■ **Task objective**
Copy every line in the records below that contains the word "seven".
○ ○ ○
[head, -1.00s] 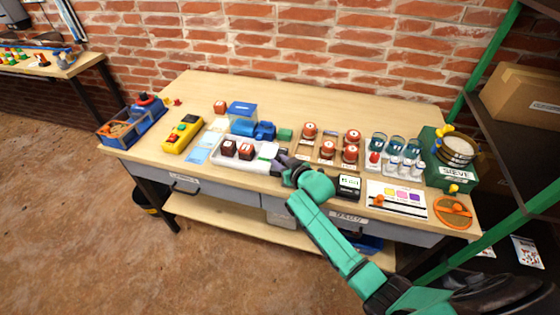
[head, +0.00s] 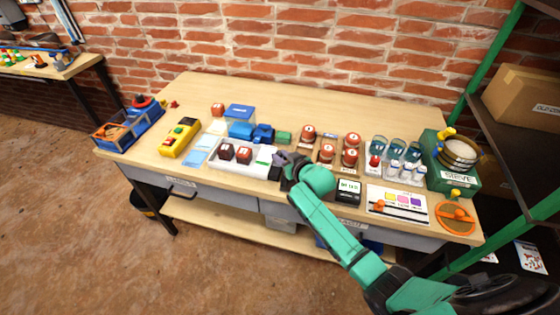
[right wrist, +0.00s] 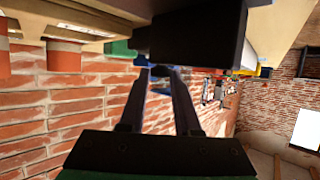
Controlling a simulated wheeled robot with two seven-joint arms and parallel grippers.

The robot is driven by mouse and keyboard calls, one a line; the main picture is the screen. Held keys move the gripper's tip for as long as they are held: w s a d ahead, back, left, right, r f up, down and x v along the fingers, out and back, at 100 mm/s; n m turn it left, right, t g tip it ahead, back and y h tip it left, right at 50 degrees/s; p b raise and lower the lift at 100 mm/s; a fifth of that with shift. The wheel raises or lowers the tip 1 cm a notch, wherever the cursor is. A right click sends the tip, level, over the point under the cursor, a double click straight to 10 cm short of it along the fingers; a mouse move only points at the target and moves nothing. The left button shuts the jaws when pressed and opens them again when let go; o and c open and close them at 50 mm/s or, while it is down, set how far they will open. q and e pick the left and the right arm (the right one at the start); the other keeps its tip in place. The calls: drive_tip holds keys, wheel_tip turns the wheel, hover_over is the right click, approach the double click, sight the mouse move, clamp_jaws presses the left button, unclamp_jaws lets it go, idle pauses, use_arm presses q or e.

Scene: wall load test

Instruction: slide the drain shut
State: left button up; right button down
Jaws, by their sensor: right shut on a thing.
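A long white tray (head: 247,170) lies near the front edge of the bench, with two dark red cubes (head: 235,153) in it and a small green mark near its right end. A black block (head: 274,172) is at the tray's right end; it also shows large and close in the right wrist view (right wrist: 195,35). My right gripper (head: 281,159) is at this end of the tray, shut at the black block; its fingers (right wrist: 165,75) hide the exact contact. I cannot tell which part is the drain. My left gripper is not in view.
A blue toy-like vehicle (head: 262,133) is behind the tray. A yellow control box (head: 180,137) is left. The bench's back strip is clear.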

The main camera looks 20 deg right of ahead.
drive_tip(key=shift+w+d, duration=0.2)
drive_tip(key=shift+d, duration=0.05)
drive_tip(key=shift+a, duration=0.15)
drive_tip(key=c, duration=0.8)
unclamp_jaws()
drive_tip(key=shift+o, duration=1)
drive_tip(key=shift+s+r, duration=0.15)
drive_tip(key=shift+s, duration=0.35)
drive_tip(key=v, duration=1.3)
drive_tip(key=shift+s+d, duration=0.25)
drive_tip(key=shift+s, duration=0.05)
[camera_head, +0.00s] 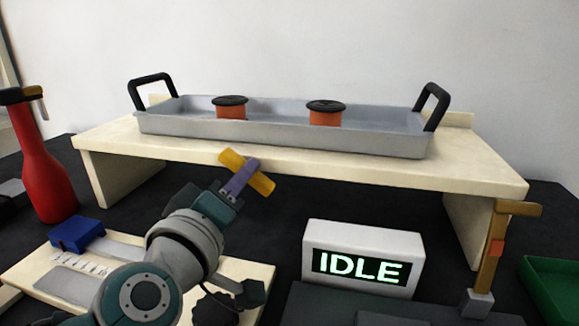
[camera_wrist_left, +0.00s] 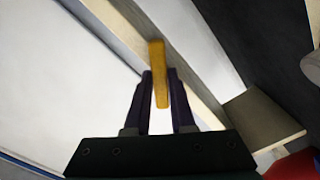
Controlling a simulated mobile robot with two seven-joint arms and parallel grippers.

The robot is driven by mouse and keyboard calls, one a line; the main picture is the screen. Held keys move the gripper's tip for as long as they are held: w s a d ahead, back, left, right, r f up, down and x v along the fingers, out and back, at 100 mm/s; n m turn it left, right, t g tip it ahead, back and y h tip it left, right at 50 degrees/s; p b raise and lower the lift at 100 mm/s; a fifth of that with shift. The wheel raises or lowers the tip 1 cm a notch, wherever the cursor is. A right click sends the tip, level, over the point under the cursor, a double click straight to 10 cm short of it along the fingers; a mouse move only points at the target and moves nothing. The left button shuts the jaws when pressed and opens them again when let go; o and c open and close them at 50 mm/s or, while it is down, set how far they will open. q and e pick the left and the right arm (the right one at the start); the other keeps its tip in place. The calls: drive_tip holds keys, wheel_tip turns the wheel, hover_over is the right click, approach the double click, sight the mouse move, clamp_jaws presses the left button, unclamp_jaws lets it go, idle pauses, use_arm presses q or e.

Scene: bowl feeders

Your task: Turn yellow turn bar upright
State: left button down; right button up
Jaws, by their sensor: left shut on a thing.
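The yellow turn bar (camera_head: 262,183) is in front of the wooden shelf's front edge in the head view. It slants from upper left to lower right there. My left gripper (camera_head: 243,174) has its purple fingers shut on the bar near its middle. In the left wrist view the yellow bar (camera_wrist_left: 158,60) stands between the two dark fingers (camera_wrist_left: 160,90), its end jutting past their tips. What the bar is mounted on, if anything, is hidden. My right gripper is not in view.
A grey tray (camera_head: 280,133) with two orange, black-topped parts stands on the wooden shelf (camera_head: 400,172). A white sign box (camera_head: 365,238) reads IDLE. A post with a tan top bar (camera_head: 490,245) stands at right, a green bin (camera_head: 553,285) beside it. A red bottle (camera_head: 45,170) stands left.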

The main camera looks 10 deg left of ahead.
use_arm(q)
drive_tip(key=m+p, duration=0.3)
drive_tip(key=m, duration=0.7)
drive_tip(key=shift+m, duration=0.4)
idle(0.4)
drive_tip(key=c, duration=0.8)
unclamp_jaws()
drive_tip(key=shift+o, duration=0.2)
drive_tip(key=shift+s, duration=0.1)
○ ○ ○
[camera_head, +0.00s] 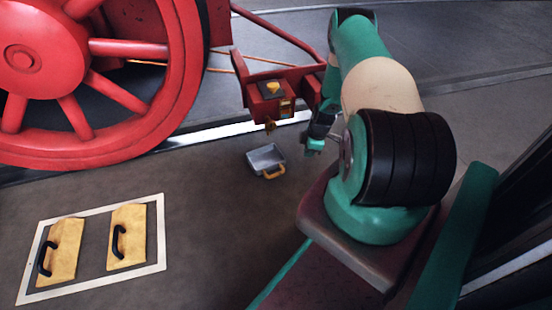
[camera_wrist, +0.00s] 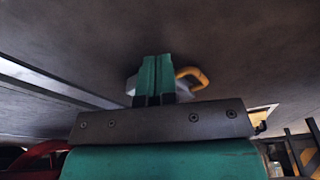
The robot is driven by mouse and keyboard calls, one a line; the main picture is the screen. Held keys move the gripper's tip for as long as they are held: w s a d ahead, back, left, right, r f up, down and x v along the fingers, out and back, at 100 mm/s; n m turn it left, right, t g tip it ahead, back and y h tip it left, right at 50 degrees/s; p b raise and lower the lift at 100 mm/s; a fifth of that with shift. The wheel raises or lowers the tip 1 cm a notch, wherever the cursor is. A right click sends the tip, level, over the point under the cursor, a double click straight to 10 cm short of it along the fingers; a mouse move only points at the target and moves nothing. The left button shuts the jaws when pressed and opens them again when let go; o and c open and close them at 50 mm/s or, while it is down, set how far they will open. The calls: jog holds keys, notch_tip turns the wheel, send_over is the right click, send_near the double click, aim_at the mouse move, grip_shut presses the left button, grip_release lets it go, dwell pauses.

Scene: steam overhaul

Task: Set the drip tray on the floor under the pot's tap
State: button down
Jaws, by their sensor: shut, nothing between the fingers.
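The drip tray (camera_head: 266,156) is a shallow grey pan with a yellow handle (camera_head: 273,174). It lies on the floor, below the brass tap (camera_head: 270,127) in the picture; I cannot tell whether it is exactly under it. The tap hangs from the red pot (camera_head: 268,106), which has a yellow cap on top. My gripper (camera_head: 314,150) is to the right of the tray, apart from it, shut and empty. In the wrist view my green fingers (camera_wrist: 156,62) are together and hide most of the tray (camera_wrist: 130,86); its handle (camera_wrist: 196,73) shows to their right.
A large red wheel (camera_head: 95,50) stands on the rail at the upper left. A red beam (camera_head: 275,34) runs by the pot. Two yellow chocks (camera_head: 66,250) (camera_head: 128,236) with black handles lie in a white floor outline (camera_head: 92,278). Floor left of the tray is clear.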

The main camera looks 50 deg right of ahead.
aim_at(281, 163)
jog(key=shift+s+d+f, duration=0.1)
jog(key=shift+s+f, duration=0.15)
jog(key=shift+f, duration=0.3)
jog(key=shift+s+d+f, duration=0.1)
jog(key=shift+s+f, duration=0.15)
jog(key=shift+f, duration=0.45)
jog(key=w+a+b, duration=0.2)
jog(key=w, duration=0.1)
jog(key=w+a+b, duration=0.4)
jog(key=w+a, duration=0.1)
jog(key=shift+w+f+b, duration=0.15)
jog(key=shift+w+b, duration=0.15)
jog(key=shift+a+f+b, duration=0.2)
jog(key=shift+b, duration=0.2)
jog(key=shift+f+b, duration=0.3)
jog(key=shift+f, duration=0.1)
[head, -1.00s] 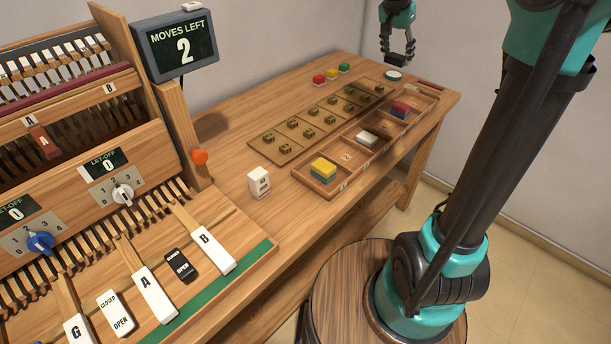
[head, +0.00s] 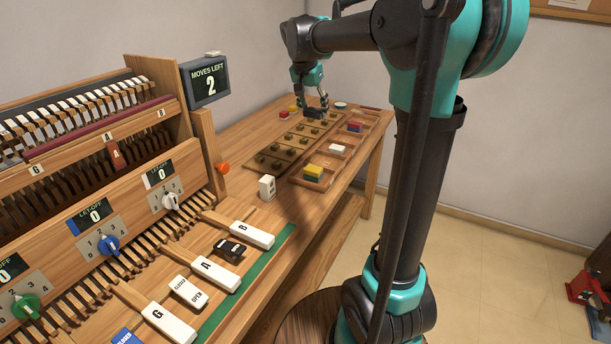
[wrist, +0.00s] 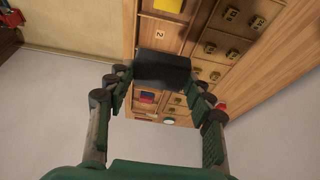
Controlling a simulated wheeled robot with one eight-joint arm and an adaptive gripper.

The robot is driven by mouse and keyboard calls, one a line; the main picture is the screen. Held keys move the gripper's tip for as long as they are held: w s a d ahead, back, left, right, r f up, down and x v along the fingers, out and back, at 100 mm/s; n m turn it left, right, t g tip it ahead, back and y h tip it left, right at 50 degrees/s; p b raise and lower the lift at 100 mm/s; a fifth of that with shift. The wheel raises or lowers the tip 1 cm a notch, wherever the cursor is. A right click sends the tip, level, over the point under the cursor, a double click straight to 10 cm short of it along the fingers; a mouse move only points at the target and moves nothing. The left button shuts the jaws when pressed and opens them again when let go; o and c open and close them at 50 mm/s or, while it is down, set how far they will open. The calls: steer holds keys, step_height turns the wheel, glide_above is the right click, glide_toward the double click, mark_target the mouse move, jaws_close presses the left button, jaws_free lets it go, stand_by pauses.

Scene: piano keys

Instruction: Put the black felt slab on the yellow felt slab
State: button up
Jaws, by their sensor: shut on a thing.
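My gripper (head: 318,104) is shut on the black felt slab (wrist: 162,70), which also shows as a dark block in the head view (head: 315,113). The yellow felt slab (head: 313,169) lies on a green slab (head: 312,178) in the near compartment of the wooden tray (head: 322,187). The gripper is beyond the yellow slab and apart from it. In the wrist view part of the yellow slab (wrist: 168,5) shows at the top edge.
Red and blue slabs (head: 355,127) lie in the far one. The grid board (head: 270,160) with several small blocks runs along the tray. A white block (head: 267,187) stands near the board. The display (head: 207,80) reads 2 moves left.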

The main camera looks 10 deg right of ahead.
○ ○ ○
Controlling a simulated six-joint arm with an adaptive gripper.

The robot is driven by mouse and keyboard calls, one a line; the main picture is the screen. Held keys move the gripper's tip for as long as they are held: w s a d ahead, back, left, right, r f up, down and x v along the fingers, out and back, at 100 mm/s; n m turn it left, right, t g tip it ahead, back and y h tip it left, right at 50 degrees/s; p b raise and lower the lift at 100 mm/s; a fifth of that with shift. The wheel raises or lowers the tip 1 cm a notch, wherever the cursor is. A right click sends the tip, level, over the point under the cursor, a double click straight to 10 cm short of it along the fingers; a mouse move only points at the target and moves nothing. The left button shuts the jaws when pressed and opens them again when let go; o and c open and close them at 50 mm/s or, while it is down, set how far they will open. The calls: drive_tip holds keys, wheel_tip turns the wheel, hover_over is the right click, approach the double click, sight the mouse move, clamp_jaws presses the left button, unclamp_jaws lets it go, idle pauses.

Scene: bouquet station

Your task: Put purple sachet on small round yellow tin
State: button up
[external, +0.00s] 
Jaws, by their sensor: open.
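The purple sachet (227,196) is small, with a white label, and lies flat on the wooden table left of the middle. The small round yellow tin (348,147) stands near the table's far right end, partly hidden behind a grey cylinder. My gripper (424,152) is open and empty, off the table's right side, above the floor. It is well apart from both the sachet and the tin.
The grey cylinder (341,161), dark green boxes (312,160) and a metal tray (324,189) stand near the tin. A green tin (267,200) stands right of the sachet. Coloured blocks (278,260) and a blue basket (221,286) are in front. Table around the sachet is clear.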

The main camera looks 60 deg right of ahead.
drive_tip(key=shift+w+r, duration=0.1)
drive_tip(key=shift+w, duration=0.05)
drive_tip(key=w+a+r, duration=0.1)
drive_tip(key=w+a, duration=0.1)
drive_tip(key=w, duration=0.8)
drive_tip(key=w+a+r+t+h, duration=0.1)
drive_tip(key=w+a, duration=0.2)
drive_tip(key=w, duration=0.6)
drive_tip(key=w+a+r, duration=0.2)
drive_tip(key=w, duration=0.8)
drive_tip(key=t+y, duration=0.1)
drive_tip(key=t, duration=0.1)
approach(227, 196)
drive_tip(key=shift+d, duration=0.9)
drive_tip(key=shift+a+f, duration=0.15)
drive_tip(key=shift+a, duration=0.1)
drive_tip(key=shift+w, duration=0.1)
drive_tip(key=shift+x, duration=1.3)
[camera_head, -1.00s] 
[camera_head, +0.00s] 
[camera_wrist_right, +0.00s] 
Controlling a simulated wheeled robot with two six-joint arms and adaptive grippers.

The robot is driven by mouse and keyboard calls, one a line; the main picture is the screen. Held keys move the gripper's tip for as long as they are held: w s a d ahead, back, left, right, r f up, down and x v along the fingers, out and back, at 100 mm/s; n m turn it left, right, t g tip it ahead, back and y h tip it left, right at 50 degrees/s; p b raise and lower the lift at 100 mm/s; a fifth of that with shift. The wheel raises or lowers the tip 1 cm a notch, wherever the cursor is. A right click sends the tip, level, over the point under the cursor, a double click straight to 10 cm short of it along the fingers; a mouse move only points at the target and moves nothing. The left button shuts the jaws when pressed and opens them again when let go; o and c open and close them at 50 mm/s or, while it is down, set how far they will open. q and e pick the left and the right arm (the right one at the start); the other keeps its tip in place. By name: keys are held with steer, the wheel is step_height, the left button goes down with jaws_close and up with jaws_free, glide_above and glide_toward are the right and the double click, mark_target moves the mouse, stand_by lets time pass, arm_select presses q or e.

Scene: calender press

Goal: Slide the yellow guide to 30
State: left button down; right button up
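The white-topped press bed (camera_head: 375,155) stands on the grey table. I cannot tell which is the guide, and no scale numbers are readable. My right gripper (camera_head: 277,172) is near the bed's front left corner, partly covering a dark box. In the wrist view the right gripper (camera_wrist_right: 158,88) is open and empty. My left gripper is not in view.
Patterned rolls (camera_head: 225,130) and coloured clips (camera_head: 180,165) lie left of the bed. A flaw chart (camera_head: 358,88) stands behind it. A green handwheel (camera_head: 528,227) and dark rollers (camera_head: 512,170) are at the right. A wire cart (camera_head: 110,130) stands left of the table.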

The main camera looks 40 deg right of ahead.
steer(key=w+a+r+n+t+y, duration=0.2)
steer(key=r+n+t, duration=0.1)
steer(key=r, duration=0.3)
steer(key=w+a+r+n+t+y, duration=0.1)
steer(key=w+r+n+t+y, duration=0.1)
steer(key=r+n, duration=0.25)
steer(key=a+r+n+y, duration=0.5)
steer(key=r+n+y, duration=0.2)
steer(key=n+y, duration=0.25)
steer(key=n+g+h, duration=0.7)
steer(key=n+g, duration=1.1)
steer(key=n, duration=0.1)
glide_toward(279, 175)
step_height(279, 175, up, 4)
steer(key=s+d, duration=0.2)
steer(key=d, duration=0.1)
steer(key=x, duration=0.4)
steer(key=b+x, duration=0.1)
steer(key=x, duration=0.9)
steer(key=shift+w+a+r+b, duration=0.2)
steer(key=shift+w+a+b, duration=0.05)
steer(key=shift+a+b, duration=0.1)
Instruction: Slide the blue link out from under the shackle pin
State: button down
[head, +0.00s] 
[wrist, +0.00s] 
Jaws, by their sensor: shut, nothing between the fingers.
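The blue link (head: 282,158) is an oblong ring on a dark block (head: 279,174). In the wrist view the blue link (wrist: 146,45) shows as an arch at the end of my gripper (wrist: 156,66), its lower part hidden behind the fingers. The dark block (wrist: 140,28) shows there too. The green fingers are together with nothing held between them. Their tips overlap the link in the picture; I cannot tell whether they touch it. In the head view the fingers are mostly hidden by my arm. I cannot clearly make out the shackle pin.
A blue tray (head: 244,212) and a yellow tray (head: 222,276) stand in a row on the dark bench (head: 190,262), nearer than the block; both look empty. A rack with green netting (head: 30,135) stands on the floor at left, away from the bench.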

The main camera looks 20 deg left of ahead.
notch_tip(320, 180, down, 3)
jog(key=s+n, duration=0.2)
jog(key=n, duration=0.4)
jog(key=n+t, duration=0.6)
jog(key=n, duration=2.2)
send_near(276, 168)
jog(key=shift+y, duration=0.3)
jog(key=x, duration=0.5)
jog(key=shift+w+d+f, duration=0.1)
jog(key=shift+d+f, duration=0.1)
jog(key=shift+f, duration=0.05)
○ ○ ○
■ **Output of the task**
Controlling a simulated wheeled robot with two seven-joint arms and parallel grippers.
Controlling a simulated mobile robot with two seven-joint arms and parallel grippers.

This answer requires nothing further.